Chapter 23 – Arbitrator Code of Ethics

It goes without saying that the standard for arbitrators would be close to the same as that for State & Federal Judges. Both parties to litigation are looking for an adjudicator and process free of corruption and ideally one that is efficient. The Max matter took seven years by the way.

The Arbitration Service of Portland site would not load today. Maybe they are no longer in business. I don’t know. But the American Arbitration Association Code of Ethics was readily available and for lack of a better solution we will go over their Code of Ethic’s very briefly.

CANON I: An arbitrator should uphold the integrity and fairness of the arbitration process.

CANON II: An arbitrator should disclose any interest or relationship likely to affect impartiality or which might create an appearance of partiality

CANON III: An arbitrator should avoid impropriety or the appearance of impropriety in communicating with parties.

CANON IV: An arbitrator should conduct the proceedings fairly and diligently.

CANON V: An arbitrator should make decisions in a just, independent and deliberate manner

CANON VI: An arbitrator should be faithful to the relationship of trust and confidentiality inherent in that office.

CANON VII: An arbitrator should adhere to standards of integrity and fairness when making arrangements for
compensation and reimbursement of expenses.

CANON VIII: An arbitrator may engage in advertising or promotion of arbitral services which is truthful and accurate.

CANON IX: Arbitrators appointed by one party have a duty to determine and disclose their status and to comply with this code, except as exempted by Canon X

CANON X: Exemptions for arbitrators appointed by one party who are not subject to rules of neutrality

You will note above that there are exemptions in Canon X to the rule or neutrality. Interesting. I suspect that the Arbitration Service of Portland’s Code of Ethics will not vary much from the above, but who knows. Maybe they do. Maybe there are a lot more exemptions to neutrality.

This is really beating a dead horse. Arbitrators need to be neutral and have an obligation to disclose throughout the arbitration and I quote… “The obligation to disclose interests or relationships described in paragraph A is a continuing duty which requires a person who accepts appointment as an arbitrator to disclose, as soon as practicable, at any stage of the arbitration, any such interests or relationships which may arise, or which are recalled or discovered.”

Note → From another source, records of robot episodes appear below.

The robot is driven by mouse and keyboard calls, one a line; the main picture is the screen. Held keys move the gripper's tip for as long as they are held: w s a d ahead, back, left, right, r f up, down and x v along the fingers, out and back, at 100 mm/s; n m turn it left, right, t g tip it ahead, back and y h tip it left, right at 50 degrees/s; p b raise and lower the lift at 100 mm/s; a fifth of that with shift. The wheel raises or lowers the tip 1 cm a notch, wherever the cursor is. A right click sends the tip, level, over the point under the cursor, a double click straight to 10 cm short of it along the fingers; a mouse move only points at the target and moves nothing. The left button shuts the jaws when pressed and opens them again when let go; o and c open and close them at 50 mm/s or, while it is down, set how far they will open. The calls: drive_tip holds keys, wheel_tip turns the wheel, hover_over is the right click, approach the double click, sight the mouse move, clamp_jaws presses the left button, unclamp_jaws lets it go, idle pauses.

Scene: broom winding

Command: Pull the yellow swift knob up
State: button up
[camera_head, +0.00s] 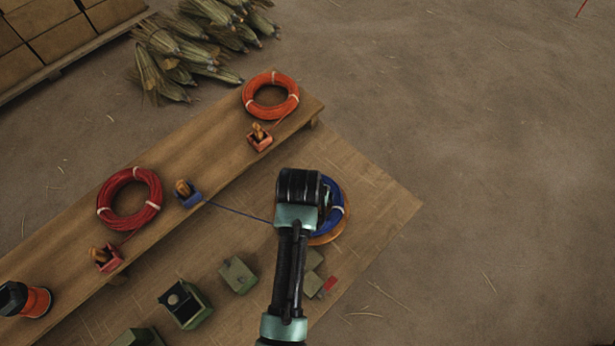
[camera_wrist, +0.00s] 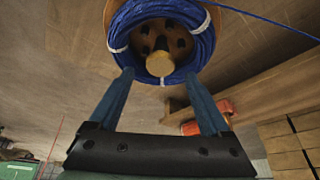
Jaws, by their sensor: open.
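The yellow swift knob (camera_wrist: 160,64) shows in the wrist view at the centre of a round wooden swift (camera_wrist: 185,50). A blue wire coil (camera_wrist: 195,45) lies around it. My gripper (camera_wrist: 158,75) is open, its two blue fingers on either side of the knob in the picture; I cannot tell whether they touch it. In the head view, the swift (camera_head: 330,237) and the blue coil (camera_head: 339,213) are partly covered by my arm. The knob and my fingers are hidden there.
A wooden bench (camera_head: 200,160) carries an orange coil (camera_head: 270,95), a red coil (camera_head: 129,197) and small clamps; a blue wire runs from the blue clamp (camera_head: 187,194) to the swift. Open floor lies to the right.

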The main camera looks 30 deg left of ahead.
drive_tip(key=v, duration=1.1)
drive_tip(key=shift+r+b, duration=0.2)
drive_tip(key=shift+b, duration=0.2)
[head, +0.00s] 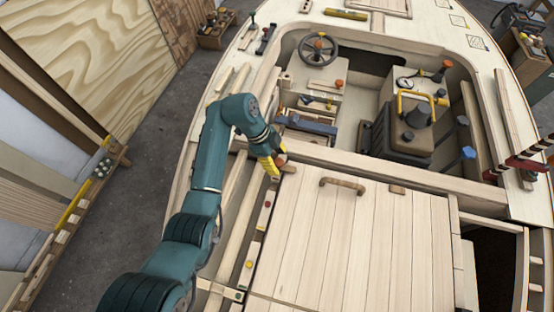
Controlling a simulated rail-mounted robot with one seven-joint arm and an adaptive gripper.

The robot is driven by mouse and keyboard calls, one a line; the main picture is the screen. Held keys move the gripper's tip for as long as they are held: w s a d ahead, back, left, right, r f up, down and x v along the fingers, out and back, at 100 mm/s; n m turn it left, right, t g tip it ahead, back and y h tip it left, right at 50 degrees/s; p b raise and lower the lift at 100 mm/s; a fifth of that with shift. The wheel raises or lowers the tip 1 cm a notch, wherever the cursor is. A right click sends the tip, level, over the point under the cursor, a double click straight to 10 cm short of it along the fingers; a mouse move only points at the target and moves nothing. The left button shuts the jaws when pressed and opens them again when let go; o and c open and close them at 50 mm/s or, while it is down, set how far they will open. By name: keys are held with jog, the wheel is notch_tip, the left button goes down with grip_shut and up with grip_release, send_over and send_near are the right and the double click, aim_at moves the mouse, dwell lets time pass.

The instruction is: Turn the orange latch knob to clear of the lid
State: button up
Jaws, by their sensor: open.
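The lid (350,245) is a pale planked hatch cover lying flat at the lower middle, with a brown wooden handle (343,183) near its far edge. My gripper (275,166), with yellow fingers, points down at the lid's far left corner. A small orange-brown piece, which looks like the latch knob (282,160), shows right at the fingers. The fingers are open and partly cover it. I cannot tell whether they touch it or which way the latch points.
A yellow-handled box (402,130) stands in the cockpit beyond the lid, with a steering wheel (318,48) farther back. Red clamps (520,165) sit on the right edge. A small brown block (397,190) lies at the lid's far edge. The lid's top is otherwise clear.

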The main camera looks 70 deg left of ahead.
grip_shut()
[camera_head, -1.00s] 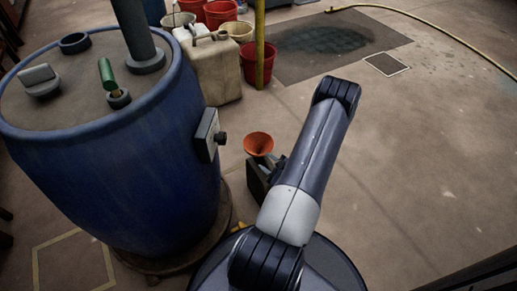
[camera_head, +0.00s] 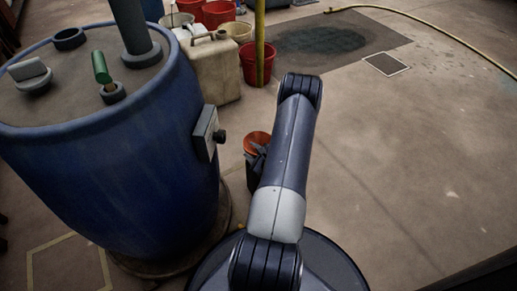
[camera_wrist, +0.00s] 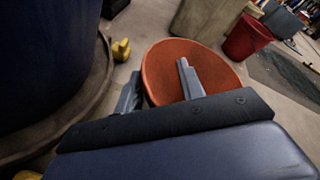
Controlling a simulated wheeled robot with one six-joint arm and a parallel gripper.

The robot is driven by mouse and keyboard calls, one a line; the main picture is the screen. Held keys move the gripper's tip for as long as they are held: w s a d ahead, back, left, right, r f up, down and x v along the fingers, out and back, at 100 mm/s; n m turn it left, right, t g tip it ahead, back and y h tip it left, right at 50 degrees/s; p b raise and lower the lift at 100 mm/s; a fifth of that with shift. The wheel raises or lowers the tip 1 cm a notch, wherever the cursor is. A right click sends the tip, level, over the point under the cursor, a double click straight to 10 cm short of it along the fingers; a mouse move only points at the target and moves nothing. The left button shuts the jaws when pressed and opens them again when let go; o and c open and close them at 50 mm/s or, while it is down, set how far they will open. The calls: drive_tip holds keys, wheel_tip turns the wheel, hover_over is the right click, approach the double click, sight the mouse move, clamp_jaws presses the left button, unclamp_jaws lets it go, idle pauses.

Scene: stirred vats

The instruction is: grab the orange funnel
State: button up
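The orange funnel (camera_head: 256,138) is beside the blue vat, partly hidden by my gripper (camera_head: 258,152) and arm. In the wrist view the funnel (camera_wrist: 218,68) shows its wide round mouth, and its lower part is hidden behind my gripper. My gripper (camera_wrist: 159,68) is open. One finger appears just outside the funnel's left rim and the other lies over its mouth, so the left rim appears between them. I cannot tell whether either finger touches it.
The large blue vat (camera_head: 110,170) stands close on the left, with a grey box and knob (camera_head: 207,134) on its side. A beige canister (camera_head: 211,70), a yellow pole (camera_head: 260,45) and red buckets (camera_head: 251,68) stand behind. The floor to the right is clear.

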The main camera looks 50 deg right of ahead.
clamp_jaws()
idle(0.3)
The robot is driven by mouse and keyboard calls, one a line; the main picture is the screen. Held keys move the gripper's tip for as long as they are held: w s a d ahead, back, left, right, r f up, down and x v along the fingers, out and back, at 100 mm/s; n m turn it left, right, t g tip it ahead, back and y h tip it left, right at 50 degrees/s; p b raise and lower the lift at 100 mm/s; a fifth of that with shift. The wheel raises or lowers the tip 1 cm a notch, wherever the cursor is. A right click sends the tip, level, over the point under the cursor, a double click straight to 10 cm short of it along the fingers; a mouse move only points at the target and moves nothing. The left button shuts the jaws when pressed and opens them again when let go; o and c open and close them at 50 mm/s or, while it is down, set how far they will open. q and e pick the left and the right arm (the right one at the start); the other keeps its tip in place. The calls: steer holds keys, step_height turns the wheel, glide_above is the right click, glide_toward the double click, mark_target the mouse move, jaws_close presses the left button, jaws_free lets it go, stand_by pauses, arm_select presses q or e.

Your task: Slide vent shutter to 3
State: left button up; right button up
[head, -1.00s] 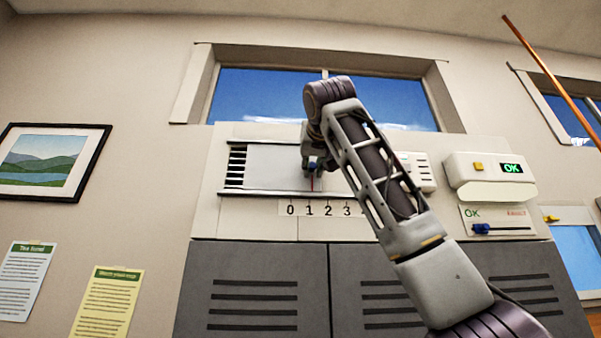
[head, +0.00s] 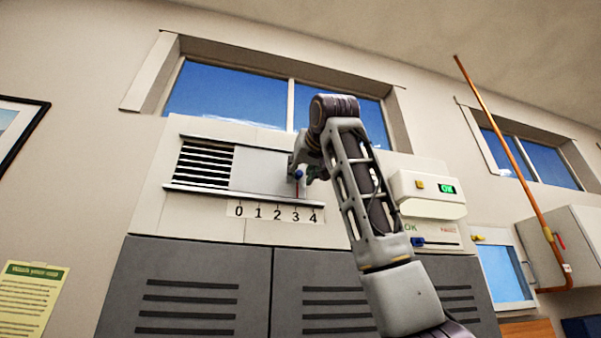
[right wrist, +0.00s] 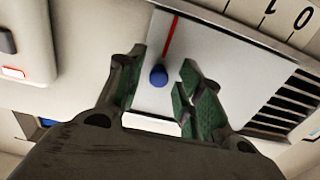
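The vent shutter is a plain pale panel (head: 257,171) in a wall-mounted slide frame, with dark slats (head: 205,164) open on its left. Its blue knob (head: 299,174) has a red pointer below it, which stands at about 3 on the 0–4 scale (head: 276,212). My right gripper (head: 302,166) is at the knob. In the right wrist view the blue knob (right wrist: 158,76) sits between the parted green-padded fingers (right wrist: 163,82), with gaps seen on both sides. Contact with the knob cannot be told. My left gripper is not in view.
Right of the vent is a white box (head: 428,195) with a yellow button and a green OK display. Below it is a slider with a blue knob (head: 432,242). Grey slatted cabinets (head: 195,285) stand below. A copper pipe (head: 510,150) runs at the right.

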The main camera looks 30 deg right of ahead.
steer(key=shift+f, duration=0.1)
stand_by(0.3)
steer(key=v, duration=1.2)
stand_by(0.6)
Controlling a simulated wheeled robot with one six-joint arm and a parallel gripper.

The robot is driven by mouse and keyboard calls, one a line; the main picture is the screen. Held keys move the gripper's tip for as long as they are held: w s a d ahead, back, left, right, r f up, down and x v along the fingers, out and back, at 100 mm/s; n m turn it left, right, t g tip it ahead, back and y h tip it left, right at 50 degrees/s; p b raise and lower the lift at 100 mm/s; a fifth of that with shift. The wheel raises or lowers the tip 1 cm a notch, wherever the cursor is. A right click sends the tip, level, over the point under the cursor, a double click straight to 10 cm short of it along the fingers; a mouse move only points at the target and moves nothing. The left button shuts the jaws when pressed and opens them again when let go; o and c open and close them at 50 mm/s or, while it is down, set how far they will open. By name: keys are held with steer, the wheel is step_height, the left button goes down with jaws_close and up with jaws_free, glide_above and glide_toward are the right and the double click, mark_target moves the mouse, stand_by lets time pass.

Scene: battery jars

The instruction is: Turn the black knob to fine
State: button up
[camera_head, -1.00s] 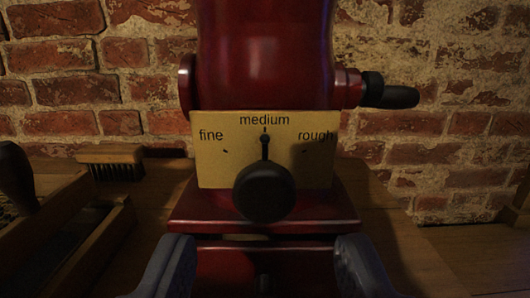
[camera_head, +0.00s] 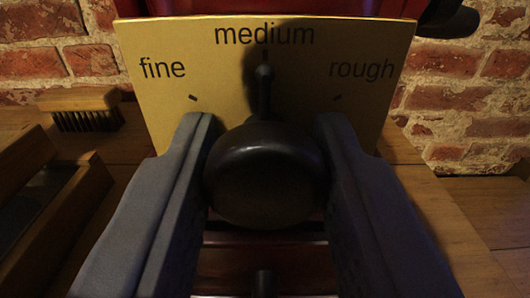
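The round black knob (camera_head: 265,175) sits low on a yellow plate (camera_head: 215,85) of a dark red machine. Its thin pointer (camera_head: 264,85) stands straight up at the mark under "medium". "fine" (camera_head: 162,68) is printed to the left and "rough" (camera_head: 361,70) to the right, each with a small tick. My gripper (camera_head: 267,135) has one grey finger on each side of the knob. The fingers are apart and very near the knob's sides; I cannot tell whether they touch it.
A wooden brush (camera_head: 80,100) lies on the wooden bench to the left, behind a wooden box (camera_head: 60,200). A black handle (camera_head: 450,20) juts from the machine at the upper right. A brick wall (camera_head: 485,110) stands behind. Bare bench shows at the right.

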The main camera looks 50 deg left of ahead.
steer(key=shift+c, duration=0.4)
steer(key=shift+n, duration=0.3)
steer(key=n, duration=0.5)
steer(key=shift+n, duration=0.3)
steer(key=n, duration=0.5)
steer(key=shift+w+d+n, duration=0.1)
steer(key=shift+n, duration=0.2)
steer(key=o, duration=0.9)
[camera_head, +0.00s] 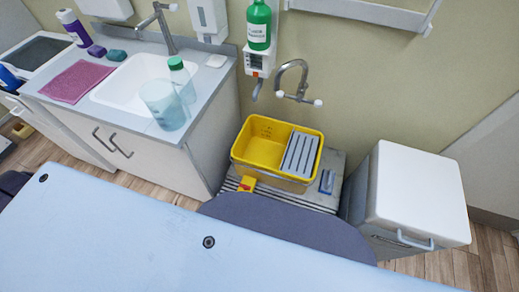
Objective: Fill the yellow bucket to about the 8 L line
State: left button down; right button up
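The yellow bucket (262,146) stands upright on a low grey slatted stand (292,200) against the back wall. A grey slatted insert (300,153) covers its right part. Small dark marks show on its inner back wall, too small to read. I see no clear water surface in it. A wall tap (291,76) with a curved spout is above and behind the bucket, and no stream shows from it. Neither of my grippers is in view.
A sink counter (185,133) with a clear jug (163,105) and a bottle (182,78) is at the left. A green bottle dispenser (259,25) hangs above. A white bin (420,190) stands right. A pale blue surface (120,245) and dark rounded seat (290,222) fill the front.

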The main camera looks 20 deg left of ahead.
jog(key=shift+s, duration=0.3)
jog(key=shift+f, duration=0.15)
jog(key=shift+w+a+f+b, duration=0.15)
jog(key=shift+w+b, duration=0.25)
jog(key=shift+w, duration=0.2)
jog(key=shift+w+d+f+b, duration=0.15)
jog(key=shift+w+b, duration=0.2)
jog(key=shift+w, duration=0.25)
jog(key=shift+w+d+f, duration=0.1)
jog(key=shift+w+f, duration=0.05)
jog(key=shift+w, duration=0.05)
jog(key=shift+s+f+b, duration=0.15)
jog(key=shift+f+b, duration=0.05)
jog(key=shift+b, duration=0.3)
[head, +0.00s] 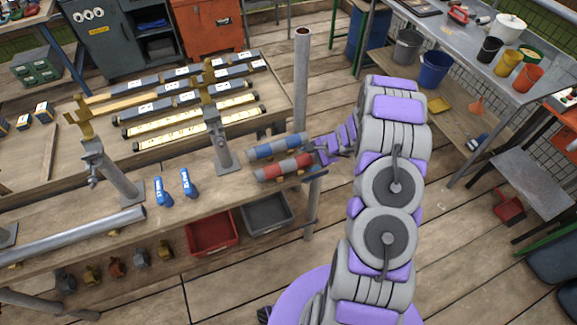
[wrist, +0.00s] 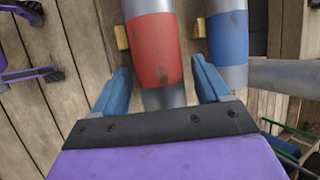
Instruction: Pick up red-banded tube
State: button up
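The red-banded tube (head: 284,167) is a grey pipe with a red band, lying on the front right end of the wooden bench. In the wrist view its red band (wrist: 155,50) is in the middle, with its near grey end running under my gripper's dark bar. My gripper (head: 325,150) is at the right end of the tube. In the wrist view its two blue fingers (wrist: 161,66) are open, one on each side of the tube, with small gaps visible. Whether the fingertips reach down beside the tube is hard to tell.
A blue-banded tube (head: 278,146) lies parallel just behind the red one, close to my right finger in the wrist view (wrist: 228,38). A grey post (head: 218,140) stands left of the tubes, and a tall pipe (head: 301,80) rises behind them. Red (head: 212,234) and grey bins (head: 267,214) sit below.

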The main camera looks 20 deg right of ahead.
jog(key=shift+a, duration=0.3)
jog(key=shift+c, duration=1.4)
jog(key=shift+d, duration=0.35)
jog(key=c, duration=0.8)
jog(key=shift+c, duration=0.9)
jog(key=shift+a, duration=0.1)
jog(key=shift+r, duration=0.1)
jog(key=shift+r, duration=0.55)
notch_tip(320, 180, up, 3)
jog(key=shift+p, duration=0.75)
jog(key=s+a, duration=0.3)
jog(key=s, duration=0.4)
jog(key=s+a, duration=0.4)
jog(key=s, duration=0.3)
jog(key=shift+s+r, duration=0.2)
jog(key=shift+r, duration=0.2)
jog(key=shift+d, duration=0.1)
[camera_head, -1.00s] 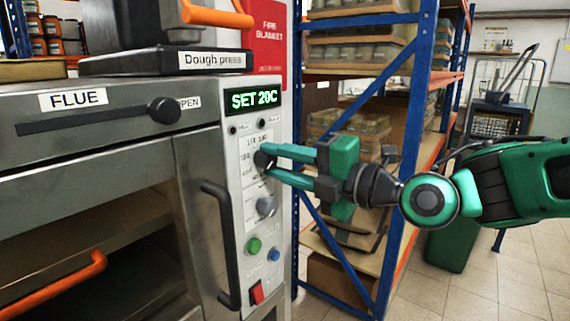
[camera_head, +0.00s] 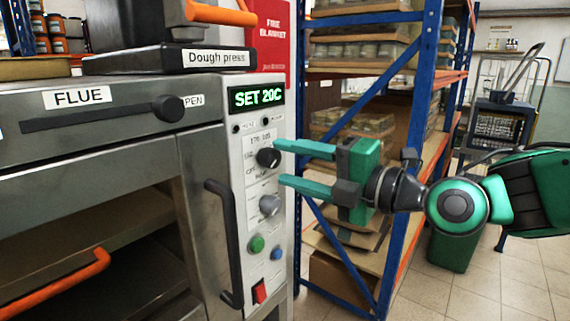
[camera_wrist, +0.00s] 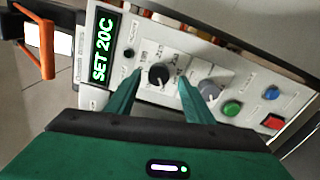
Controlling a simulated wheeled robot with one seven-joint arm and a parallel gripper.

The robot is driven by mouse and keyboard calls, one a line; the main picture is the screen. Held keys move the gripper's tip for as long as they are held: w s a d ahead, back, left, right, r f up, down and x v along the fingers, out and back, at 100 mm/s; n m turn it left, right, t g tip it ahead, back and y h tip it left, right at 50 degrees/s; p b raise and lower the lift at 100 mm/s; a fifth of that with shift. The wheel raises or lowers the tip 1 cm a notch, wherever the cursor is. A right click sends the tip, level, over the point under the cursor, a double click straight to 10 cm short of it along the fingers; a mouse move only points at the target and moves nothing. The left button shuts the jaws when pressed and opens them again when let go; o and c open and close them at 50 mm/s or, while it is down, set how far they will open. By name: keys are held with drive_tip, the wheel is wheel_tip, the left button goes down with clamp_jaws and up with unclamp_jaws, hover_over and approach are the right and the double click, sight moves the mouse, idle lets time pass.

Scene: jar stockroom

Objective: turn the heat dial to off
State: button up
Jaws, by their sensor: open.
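The heat dial (camera_head: 268,158) is a black knob with printed marks around it on the oven's white control panel (camera_head: 250,135). In the wrist view the black dial (camera_wrist: 159,75) lies between and beyond the two fingertips. The green display (camera_head: 257,97) above it reads SET 20C. My gripper (camera_head: 278,163) is open and empty, with its teal fingers pointing at the panel just right of the dial, apart from it. In the wrist view my gripper's fingers (camera_wrist: 160,80) stand either side of the dial.
Below the dial are a grey knob (camera_head: 269,205), a green button (camera_head: 256,243), a blue button (camera_head: 277,253) and a red switch (camera_head: 260,291). A black door handle (camera_head: 223,243) stands out to the left. A blue-framed shelf rack (camera_head: 408,130) stands behind my gripper.

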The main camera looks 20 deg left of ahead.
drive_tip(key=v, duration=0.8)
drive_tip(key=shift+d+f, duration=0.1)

I really have no idea why this ethical boundary, this disclosure requirements and neutrality mandate, why this is so difficult for an attorney acting in a role of arbitrator. The foundation of our expectation is fairness and neutrality. Do they set that aside when one party is a business? It seems so. And Schwabe Williamson, the firm arbitrator C was a partner in at the time he was our arbitrator represents businesses…at least that is a large part of their practice. Somewhere in all of this those entering into arbitration must believe in the process. I don’t anymore.

These issue I have and will discuss are worthy of our consideration, but not the least of these is what recourse do we have if the arbitrator did not have the acuity or stamina to do his duty and was in the process exploited by one of the parties who had a relationship with the arbitrator. A prior relationship allows a disproportionate amount of influence far away from the facts. What can you do then if that’s the case. There does not appear to be a solution.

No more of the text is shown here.